The images of the hurricane boards were made in 1975 with a Nikon F2 fitted with a Nikon 1.4/50 mm. lens using Kodak Tri-X film. The film was developed and printed in my Hillsborough darkroom. The narratives have also been commemorated in a folk lyric by J. Michael Bramble which is included as “Storm Board” on “Ivanhoe Sessions,” by Bramble and Sunderman. 1988.
We have learned that the tropical storm that passed over Ocracoke in August of 1949 had hit Florida a few days earlier. Because President Harry Truman was visiting Florida at the time, the storm became widely known as Harry’s Hurricane, just as Dr.

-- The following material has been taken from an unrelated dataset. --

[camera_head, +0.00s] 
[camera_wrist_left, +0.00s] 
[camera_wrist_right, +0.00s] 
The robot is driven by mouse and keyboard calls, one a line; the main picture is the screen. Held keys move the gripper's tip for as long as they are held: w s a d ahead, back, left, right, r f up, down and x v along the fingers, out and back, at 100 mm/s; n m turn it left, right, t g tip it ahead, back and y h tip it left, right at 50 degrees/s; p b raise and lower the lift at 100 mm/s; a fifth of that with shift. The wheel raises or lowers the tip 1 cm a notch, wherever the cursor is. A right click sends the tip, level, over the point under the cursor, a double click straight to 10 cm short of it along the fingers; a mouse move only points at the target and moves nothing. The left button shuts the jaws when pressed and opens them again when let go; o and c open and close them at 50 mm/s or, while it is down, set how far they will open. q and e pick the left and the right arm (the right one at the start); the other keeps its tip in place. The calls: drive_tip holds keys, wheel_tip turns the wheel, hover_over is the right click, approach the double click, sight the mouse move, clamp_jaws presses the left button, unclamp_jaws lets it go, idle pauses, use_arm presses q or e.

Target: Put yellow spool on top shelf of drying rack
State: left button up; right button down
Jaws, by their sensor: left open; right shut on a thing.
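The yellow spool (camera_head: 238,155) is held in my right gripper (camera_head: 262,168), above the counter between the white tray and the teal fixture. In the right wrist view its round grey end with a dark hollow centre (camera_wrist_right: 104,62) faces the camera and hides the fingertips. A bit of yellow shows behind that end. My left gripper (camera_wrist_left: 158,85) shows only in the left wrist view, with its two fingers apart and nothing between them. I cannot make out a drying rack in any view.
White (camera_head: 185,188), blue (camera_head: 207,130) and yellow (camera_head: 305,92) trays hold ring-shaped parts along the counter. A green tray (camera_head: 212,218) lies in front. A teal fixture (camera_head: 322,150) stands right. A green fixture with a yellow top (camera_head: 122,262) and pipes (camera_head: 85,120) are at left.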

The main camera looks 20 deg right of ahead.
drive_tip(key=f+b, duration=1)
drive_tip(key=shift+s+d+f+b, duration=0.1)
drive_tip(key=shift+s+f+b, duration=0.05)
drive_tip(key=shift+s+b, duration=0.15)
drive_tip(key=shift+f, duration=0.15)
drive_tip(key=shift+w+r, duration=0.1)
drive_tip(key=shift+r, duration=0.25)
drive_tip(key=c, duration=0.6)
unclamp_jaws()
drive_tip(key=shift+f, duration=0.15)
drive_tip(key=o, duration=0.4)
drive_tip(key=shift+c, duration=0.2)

Burlingame suggests.
Two small streams (or “guts”) originally flowed from Silver Lake Harbor (Cockle Creek), and divided Ocracoke village into two sections, Down Point (on the lighthouse side) and Around Creek (on the Howard Street side). Wooden foot bridges spanned the guts. The bridges were buried when the Navy dredged the harbor in 1942 and filled in the guts. The 1949 storm uncoved (or “washed out”) the bridge that spanned Aunt Winnie’s Gut (named after “Aunt” Winnie Blount, who lived near the gut).